The secularists' success was also caused by "the inability of the `ulama to provide any real answer to political, social, and economic problems facing Iran in the second half of the nineteenth century. In fact, the `ulama lacked an accurate comprehension of problems deriving from Western impact partly because of the scholastic nature of their learning that was the basis of their entire function, and partly because of the essential lack of hierarchic organization that would have been an obstacle to any active re-shaping of the political structure. Also, ideologically, the continued occultation of the Twelfth Imam which meant the absence of all legitimized authority from worldly affairs would have prevented the `ulama from re-shaping the norms of political life and the bases of the state.(8) Therefore, the attitude of the `ulama was only quietism or opposition while they could have used the genuine potentialities of ijtihad, much wanted by a few reformers, instead of using it in a strictly legalistic sense."(9)
As mentioned earlier, although the Constitution was attained, the rifts between some of the leading `ulama and the Constitutionalists appeared as the Revolution developed. It was also mentioned that these rifts, together with such other causes as the Anglo-Russian toppling of the Revolutionary Government in 1911, eventually led to the ultimate failure of the movement.(10) The failure of the Constitutional movement and the failure of all major socio-political forces to establish order and stability, as well as the impact of World War I on the political community, gave rise to the political decay of Iran. This situation set the stage for anti-revolutionary military revolts and the restoration of the strong central government. In 1921, through a coup d’état which was planned and stage-managed by British power, Reza Shah came to power. The emergence of Reza Shah was, in fact, a response to the internal situation and the course of domestic events after the Constitutional Revolution.
Although the attainment of the Constitution had reduced the power of the clerical classes, they still had some influence on politics and society. However, the rise of Reza Shah to power was detrimental to the religious strata. He confined the activities of the religious strata to religious affairs and prevented them from exercising any influence upon the political authority. Removal of general education from the control of the religious strata, the replacement of religious laws by Westernized codes, and the secularization of social life were all detrimental to these strata.
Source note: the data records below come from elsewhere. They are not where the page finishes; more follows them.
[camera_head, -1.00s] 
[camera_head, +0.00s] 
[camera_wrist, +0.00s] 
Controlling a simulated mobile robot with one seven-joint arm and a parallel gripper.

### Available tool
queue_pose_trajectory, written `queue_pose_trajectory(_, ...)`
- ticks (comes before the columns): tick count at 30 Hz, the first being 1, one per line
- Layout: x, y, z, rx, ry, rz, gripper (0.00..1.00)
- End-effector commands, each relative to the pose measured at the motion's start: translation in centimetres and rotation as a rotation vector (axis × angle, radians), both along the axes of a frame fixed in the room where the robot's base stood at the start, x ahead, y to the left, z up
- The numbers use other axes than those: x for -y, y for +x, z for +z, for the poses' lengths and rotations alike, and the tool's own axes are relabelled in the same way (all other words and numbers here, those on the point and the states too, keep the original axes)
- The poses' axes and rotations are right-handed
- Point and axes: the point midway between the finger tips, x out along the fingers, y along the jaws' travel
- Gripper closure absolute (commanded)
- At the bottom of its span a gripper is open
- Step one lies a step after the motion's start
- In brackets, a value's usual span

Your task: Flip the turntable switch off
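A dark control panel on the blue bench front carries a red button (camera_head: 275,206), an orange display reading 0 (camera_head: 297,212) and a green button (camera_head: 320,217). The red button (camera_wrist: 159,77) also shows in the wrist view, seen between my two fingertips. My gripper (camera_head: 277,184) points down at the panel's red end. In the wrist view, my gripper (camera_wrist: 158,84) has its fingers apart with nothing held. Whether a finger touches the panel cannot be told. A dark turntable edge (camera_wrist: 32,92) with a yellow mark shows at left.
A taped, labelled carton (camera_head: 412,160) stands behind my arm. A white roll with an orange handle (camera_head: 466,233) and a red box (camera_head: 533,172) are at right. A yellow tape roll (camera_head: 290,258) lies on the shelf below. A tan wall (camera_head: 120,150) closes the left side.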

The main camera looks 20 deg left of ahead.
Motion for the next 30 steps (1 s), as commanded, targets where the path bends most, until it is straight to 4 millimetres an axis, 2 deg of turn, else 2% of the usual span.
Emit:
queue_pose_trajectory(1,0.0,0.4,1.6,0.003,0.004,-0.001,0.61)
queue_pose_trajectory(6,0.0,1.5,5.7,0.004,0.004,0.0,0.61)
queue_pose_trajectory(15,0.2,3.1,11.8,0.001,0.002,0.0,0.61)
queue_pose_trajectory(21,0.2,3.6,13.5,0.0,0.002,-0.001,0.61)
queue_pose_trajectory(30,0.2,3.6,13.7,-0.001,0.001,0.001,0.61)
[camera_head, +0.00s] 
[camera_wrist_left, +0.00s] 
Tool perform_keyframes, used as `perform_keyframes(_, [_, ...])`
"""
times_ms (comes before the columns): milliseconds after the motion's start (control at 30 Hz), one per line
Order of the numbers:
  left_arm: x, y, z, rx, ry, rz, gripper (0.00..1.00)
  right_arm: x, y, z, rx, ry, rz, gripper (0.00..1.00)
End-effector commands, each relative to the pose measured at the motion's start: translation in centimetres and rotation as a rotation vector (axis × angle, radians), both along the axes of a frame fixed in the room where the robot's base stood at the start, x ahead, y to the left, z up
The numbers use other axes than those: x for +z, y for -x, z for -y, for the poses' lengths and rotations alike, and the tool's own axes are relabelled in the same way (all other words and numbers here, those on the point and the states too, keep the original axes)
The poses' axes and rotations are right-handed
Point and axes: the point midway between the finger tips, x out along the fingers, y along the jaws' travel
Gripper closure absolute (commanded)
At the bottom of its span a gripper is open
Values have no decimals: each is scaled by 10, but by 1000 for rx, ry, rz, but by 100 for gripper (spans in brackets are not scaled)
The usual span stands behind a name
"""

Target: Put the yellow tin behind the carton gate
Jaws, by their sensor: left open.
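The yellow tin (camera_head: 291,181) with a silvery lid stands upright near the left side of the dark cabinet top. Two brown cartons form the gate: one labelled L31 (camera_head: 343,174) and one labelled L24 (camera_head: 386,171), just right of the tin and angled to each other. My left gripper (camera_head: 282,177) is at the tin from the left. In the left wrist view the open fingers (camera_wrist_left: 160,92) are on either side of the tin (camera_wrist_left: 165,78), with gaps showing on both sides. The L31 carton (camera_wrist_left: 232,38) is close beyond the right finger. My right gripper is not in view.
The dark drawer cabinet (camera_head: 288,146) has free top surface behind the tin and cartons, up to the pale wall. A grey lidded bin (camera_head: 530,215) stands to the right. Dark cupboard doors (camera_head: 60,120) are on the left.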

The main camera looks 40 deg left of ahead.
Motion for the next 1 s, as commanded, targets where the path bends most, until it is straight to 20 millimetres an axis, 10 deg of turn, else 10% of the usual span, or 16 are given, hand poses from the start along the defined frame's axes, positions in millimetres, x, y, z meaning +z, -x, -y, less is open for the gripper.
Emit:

In this period, several attempts were made to introduce modernization and social reforms. These social reforms won the approval of some of the intellectuals, including Kasravi. Although Kasravi and his co-thinkers approved Reza Shah's anti-religious measures, especially the expulsion of the mullas from public life, they praised Islam, in its original form, as a genuine ideology (din) which was able to solidify tribes, towns, regions, and peoples into a broad Muslim empire with one omnipotent God. By din, or a genuine ideology, they meant something more than the usual meaning religion. By ‘din’ they meant an ideology that effectively integrated the individual into a nation, instilling in him social consciousness, cultural ethos, and values oriented toward the public good. As Kasravi himself put it, “My use of the term ‘din’ is different from those of others. I use it to describe an ideology that teaches people the true meaning of life and gives them a practical code of ethics . . . when groups and individuals have a code of ethics, they are able to live in harmony, and living in harmony, they are able to achieve the cooperation necessary to wage the all-important struggle for national progress.”(11) Therefore, according to his definition, the `ulama's Islam was no longer a true Muslim ideology because it had lost its internal cohesiveness and had been divided into numerous competing factions.
Kasravi, who had lived through the turmoil before and after the Constitutional Revolution and had faced the divisions splintering Iran, came to believe that factionalism and disunity among the masses was the chief reason for underdevelopment in Iran. He believed factionalism was caused by religious sectarianism and criticized all of the existing religious sects in Iran on theological and metaphysical grounds. Among these sects, he criticized Shi'ism the most and called it "a perversion whose origin lay neither in ethics nor in theological issues, but in a sordid struggle for dynastic power."(12) He exposed what he considered to be the fallacies in Shi'ite Islam. He criticized Shi'ism for fostering anti-state attitudes and for differentiating sharply between the government and the people. He called the political theory of Ithna `Ashari Shi'i Islam an anti-democratic political theory, claiming that sovereignty resided in the Imams not in the people. As he himself put it, “Shi'ism and democracy are two contradictory forces. According to the former, the authority to rule resides in the Imam and his `ulama. But according to the latter, it rests with the people and their representatives. Some Shi'i theologians, however, try to brush away this contradiction by arguing that democracy really means the rule of the majority and that the majority in Iran desire the guidance of the `ulama. But this line of argument has two main fallacies. First, it ignores a fundamental principle in democracy - that no group, such as mullas, can claim special privileges. Second, it confuses true democracy, which is representative government, with majority rule, forgetting that if democracy meant the rule of the majority, then Iran should have not obtained a constitution, since at the time of the Revolution the bulk of the population - especially the peasantry and the lower classes - wanted Royal Despotism.” (13)
Although Kasravi alienated the `ulama and antagonized the faithful with his militant anti-clericalism, his influence on the national intelligentsia was so strong that he attracted a number of disciples. The chief reason for the attractiveness of Kasravi's secularist ideas was Reza Shah's measures for the secularization of social life. However, after the abdication of Reza Shah, a certain freedom of expression and controversy sprang up, of which a segment of the `ulama made use. In order to curb the influence of the Tudeh Communist Party, an alliance was made between the government elite and the religious elite, at a time when the former was seeking the support of the latter. Therefore, the second half of the 1940s witnessed a re-awakening of the `ulama's interest in political activity.
By the early 1950s, the `ulama had become actively involved in politics. Mosaddeq's premiership provided the clerics with a golden opportunity. The majority of the `ulama and clerics who were connected with the Bazaar communities joined the nationalitarian movement under the leadership of Mosaddeq. The religious strata, who were attracted to the movement partly due to its anti-colonial, anti-communist, and anti-dictatorial orientations, supported Mosaddeq at the beginning of the movement. However, as soon as they saw the militant irreligiosity that had increasingly shown itself during the last days of Mossedeq's rule, they defected from the movement and, when the Royalist Coup d’état occurred in August 1953, they lent it their support. With this coup d’état, the political activity of the `ulama in this period ended and they passed into quietism.